● DATA FOR THE TASK:
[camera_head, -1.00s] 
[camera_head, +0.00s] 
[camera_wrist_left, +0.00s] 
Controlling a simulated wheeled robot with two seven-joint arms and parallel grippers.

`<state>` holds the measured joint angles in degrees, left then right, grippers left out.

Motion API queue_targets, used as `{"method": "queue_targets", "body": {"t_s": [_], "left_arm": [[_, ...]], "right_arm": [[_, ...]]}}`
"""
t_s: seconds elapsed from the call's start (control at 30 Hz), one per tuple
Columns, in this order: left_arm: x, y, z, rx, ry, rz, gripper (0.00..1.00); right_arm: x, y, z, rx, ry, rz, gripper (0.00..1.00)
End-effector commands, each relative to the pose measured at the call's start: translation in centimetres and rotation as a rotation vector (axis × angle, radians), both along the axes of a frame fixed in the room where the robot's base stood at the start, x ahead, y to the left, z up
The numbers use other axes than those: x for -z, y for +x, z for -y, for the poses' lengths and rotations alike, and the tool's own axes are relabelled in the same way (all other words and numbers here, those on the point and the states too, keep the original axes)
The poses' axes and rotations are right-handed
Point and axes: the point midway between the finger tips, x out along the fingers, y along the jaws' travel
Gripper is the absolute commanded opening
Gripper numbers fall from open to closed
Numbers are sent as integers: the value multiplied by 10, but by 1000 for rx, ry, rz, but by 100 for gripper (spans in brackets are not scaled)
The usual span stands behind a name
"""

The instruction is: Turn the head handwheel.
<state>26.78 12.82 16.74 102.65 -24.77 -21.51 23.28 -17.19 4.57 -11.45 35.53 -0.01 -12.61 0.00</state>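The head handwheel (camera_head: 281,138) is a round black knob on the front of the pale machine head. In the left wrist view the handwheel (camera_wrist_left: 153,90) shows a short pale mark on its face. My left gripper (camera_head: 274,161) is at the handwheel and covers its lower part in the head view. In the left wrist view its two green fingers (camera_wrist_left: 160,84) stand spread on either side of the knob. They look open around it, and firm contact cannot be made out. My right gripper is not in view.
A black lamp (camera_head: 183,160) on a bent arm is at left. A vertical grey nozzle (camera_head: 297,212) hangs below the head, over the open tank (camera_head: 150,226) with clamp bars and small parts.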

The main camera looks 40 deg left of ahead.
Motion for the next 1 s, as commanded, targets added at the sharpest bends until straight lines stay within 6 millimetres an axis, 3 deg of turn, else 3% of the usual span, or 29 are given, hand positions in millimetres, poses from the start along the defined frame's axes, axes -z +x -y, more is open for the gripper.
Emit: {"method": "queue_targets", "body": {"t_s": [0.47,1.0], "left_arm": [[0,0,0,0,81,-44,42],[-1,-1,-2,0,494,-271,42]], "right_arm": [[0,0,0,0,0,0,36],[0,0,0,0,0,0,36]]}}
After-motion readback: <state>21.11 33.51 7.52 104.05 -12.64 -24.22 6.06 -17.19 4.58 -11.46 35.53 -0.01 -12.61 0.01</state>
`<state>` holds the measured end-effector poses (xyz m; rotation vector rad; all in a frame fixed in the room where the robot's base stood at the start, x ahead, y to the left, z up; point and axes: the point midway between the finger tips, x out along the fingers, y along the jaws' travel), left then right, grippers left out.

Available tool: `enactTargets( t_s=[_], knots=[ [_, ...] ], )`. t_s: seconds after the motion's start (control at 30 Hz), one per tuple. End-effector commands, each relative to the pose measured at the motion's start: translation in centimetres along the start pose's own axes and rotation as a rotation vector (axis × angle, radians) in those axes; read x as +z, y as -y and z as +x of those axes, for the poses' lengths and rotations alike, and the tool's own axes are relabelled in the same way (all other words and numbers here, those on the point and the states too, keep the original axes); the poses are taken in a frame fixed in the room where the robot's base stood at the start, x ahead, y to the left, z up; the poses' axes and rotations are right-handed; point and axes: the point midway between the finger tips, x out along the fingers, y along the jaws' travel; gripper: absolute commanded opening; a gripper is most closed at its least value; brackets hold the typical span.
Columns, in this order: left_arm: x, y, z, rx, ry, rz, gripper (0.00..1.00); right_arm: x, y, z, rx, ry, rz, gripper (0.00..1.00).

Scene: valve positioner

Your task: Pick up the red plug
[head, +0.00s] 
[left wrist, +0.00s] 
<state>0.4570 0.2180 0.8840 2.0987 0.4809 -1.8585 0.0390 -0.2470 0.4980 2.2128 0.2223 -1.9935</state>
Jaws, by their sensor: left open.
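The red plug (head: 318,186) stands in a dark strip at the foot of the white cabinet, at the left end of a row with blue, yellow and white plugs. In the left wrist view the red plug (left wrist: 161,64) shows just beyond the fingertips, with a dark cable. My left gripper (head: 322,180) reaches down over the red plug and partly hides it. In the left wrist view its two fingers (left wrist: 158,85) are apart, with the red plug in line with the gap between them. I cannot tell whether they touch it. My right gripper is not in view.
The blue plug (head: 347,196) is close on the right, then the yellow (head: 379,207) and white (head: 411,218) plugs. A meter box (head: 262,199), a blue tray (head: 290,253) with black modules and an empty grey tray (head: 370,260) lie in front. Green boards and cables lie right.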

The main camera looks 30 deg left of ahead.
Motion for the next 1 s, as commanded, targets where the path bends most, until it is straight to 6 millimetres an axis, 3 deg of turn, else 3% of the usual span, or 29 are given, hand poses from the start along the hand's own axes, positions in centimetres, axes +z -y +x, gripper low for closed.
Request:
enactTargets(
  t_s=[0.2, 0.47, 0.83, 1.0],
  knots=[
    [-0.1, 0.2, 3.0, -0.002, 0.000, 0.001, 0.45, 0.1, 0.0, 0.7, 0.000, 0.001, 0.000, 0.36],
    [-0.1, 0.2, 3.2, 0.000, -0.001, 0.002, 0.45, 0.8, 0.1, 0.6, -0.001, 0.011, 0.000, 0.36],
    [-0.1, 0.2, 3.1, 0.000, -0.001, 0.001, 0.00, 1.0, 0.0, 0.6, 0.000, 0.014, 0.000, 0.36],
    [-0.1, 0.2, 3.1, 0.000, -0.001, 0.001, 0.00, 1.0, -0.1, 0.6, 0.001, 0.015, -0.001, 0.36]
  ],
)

● YOUR OBJECTIVE: Reproduce each line from the records that contains the word "call".

● THE REPLY:
t_s: seconds elapsed from the call's start (control at 30 Hz), one per tuple
End-effector commands, each relative to the pose measured at the call's start: translation in centimetres and rotation as a rotation vector (axis × angle, radians), both along the axes of a frame fixed in the room where the robot's base stood at the start, x ahead, y to the left, z up

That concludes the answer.